Author: stefania Rinnovabili

Gli ambientalisti accusano Shell: un precedente pericoloso per lo smantellamento, nei prossimi anni, di altre centinaia di vecchie piattaforme presenti in quest’area

(Rinnovabili.it) – Alcuni attivisti di Greenpeace hanno scalato ed occupato due piattaforme per l’estrazione di idrocarburi della Shell, nel campo petrolifero di Brent (Mare del Nord). La protesta è contro i piani della compagnia di smantellare le vecchie strutture rimuovendo solo la porzione aerea e lasciando invece sul posto le basi, contenenti acque e sedimenti contaminati. Come recentemente scritto alla Camera dei rappresentanti dal ministro delle Infrastrutture e gestione delle risorse idriche Cora van Nieuwenhuizen, i serbatoio di stoccaggio delle piattaforme conterrebbero infatti ancora circa 11.000 tonnellate di petrolio e prodotti chimici. L’accusa è che la compagnia si sia impegnata nella dismissione delle piattaforme risparmiando tuttavia sul loro corretto smantellamento. Shell ha affermato di contro che la decisione è stata presa sulla base di anni di ricerca e previa consultazione con le parti interessate: “le nostre proposte non sono state presentate fino a quando non siamo stati convinti che questa fosse l’opzione migliore: sicura, rispettosa dell’ambiente, tecnicamente fattibile e socialmente responsabile”.

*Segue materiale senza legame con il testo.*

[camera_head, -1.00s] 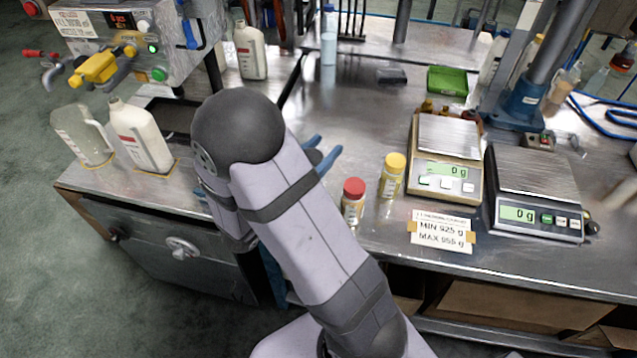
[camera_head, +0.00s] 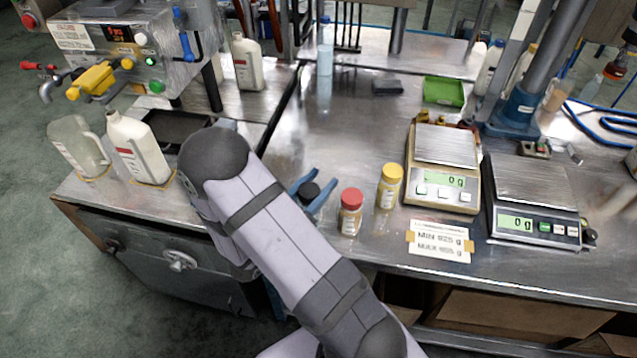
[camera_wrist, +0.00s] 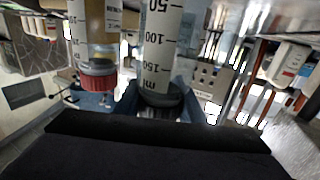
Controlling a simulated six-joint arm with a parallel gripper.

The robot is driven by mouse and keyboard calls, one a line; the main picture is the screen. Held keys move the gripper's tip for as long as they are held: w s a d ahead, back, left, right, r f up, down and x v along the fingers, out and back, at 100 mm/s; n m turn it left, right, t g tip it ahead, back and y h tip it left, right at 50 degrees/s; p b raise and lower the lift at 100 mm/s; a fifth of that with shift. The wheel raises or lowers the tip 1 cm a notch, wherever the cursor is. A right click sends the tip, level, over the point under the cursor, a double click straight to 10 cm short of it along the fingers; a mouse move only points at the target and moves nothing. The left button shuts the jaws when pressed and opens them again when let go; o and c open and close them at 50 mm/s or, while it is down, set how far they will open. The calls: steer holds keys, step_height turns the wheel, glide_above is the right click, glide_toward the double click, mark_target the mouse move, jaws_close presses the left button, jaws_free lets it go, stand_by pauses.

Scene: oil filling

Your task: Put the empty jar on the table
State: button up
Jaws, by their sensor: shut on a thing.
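My gripper (camera_head: 309,192) is at the front of the table, left of the red-capped jar (camera_head: 350,212). Its blue fingers are shut on a jar with a black lid (camera_head: 310,191). In the wrist view the held empty jar (camera_wrist: 160,45) is clear, with ml marks and nothing visible inside; its dark lid sits between the fingers (camera_wrist: 158,103). My arm hides the jar's body in the head view, and I cannot tell whether its base touches the table (camera_head: 345,130). The red-capped jar, with amber contents, also shows close by in the wrist view (camera_wrist: 98,72).
A yellow-capped jar (camera_head: 389,187) stands right of the red-capped one. Two scales (camera_head: 442,190) (camera_head: 535,228) and a limit card (camera_head: 440,240) are further right. A green tray (camera_head: 444,92) lies behind. White jugs (camera_head: 137,150) stand left. The table's middle is clear.

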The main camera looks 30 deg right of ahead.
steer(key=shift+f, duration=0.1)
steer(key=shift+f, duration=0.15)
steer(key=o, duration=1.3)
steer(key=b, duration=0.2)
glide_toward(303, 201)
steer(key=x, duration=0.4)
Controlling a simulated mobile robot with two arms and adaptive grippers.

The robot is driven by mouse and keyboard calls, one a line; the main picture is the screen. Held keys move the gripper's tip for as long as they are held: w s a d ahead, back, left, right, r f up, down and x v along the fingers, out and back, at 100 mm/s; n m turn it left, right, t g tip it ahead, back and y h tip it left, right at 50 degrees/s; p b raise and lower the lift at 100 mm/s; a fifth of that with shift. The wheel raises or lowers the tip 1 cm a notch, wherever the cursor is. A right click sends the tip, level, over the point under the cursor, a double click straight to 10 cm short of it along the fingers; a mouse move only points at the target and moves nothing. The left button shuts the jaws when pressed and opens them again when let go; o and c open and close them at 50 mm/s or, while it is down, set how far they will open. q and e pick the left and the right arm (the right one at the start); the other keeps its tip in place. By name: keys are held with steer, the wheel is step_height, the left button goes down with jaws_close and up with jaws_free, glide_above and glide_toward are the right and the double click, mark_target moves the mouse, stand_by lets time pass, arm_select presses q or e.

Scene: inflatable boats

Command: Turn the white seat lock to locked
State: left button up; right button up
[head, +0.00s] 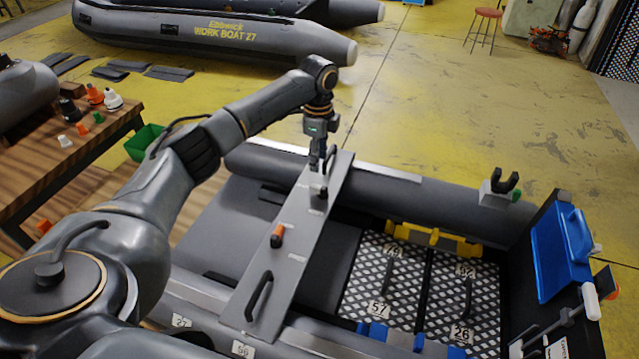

>>Leggi anche Trivelle: Greenpeace, WWF e Legambiente sollecitano il MISE su dismissioni<<

Di tutt’altro avviso è Greenpeace, secondo la quale, se il governo britannico permettesse a Shell di infrangere le regole, si tratterebbe di “un precedente pericoloso per lo smantellamento, nei prossimi anni, di altre centinaia di vecchie piattaforme presenti in quest’area. Shell ha ricavato miliardi dalle trivellazioni di petrolio in questa regione, – scrive Greenpeace – e non dovrebbe essere autorizzata a risparmiare sullo smantellamento a spese del nostro ambiente marino”. Com’è facile intuire, il problema non riguarderebbe inoltre la sola Gran Bretagna: “L’Italia non è messa meglio – ha sottolineato Alessandro Giannì, direttore campagne di Greenpeace Italia – Bisogna attuare il piano di dismissione delle 34 piattaforme per l’estrazione degli idrocarburi individuate nel ‘Programma italiano di attività per le dismissioni piattaforme offshore’, redatto a fine 2018 dopo due anni di confronto tecnico tra Ministero dello Sviluppo Economico, Ministero dell’Ambiente, Mibact, Assomineraria (l’associazione di categoria dei petrolieri) e associazioni ambientaliste”.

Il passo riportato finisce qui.